How many lines in the entries below contain "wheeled"? Answer with the number only.

** Begin Rows **

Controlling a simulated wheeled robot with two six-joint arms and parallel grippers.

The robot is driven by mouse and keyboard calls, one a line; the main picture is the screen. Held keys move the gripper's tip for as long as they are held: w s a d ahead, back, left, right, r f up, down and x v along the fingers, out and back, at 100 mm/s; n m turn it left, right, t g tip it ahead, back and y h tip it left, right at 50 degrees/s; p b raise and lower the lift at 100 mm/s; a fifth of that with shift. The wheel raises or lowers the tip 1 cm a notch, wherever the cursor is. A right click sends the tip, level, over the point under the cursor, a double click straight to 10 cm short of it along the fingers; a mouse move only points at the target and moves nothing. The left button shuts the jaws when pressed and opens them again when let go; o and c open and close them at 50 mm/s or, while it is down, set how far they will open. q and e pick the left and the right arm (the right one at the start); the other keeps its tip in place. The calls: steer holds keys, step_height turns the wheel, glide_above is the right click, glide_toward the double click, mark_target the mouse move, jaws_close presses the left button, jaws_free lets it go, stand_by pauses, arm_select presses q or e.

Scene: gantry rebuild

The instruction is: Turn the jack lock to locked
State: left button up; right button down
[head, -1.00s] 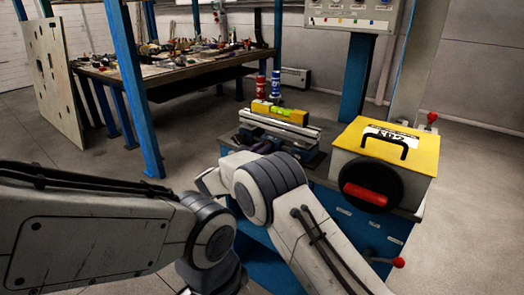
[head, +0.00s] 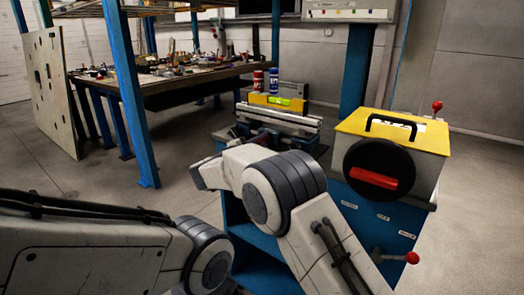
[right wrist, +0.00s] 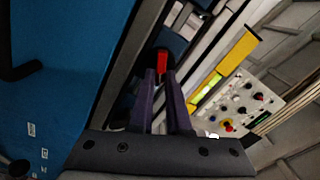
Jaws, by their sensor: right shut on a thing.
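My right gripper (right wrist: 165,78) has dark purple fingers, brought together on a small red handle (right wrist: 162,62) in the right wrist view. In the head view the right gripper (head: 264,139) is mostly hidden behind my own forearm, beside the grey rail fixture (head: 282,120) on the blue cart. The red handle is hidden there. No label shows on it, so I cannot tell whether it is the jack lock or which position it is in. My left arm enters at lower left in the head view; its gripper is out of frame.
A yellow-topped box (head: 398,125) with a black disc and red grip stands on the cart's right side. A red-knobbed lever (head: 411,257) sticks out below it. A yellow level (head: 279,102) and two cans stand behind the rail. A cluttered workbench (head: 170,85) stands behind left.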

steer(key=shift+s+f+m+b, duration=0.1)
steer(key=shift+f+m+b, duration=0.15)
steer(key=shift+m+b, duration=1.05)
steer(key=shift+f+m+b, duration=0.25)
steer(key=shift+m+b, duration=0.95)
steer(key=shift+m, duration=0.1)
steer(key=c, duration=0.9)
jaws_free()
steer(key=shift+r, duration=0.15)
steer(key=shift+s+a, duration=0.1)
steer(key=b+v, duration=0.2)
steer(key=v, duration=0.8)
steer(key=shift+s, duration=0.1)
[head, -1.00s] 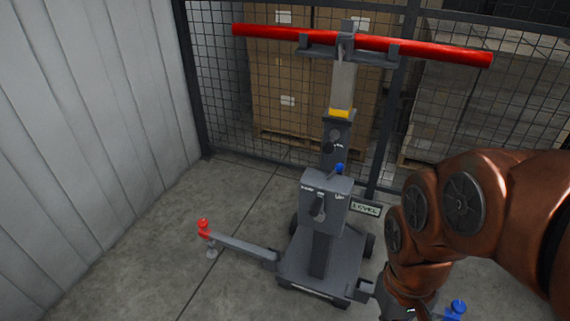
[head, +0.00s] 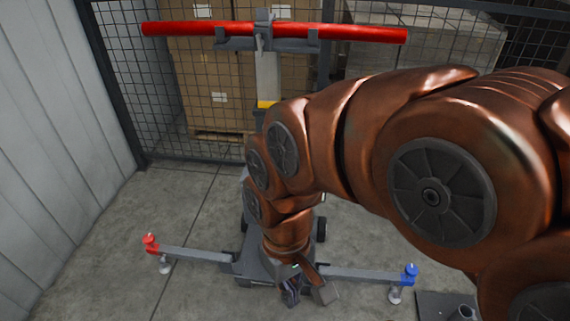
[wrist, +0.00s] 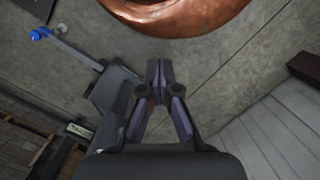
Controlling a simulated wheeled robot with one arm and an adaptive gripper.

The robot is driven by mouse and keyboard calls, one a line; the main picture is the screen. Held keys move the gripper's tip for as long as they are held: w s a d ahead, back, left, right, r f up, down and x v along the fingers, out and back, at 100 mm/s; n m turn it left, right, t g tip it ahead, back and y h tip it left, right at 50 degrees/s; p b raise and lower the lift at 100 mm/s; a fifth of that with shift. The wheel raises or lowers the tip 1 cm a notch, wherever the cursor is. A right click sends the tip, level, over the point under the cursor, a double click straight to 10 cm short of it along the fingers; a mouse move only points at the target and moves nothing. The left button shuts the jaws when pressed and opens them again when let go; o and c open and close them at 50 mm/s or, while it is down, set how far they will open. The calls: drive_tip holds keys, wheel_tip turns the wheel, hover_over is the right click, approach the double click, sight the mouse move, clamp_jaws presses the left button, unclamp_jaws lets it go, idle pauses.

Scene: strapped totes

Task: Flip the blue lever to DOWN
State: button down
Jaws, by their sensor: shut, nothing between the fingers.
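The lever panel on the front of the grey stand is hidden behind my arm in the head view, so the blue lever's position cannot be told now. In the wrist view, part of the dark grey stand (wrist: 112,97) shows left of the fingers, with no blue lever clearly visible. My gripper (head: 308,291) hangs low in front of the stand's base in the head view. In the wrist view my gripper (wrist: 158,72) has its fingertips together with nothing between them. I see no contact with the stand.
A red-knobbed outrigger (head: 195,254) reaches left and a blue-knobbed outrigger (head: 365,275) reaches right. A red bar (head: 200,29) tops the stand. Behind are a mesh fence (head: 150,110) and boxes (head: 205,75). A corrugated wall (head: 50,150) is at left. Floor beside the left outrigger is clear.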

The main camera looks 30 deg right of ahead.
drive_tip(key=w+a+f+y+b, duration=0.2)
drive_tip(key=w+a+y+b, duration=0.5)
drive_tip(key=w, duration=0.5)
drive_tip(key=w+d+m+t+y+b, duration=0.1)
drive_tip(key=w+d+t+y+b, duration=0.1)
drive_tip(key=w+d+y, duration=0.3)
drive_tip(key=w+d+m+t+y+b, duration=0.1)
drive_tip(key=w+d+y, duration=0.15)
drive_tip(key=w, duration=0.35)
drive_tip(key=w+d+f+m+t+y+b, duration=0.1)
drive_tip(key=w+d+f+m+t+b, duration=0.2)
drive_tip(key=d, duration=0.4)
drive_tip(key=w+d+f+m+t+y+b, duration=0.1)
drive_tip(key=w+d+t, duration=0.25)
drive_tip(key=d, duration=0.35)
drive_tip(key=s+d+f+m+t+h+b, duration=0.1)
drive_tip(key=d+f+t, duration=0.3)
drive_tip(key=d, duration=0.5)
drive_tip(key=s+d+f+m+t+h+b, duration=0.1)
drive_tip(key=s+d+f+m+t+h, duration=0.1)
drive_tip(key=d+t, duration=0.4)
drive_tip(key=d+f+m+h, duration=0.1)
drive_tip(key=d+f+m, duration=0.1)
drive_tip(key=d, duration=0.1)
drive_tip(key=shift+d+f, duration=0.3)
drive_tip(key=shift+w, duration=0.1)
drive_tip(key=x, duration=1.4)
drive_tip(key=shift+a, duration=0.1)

** End Rows **

**Exercise solution:** 2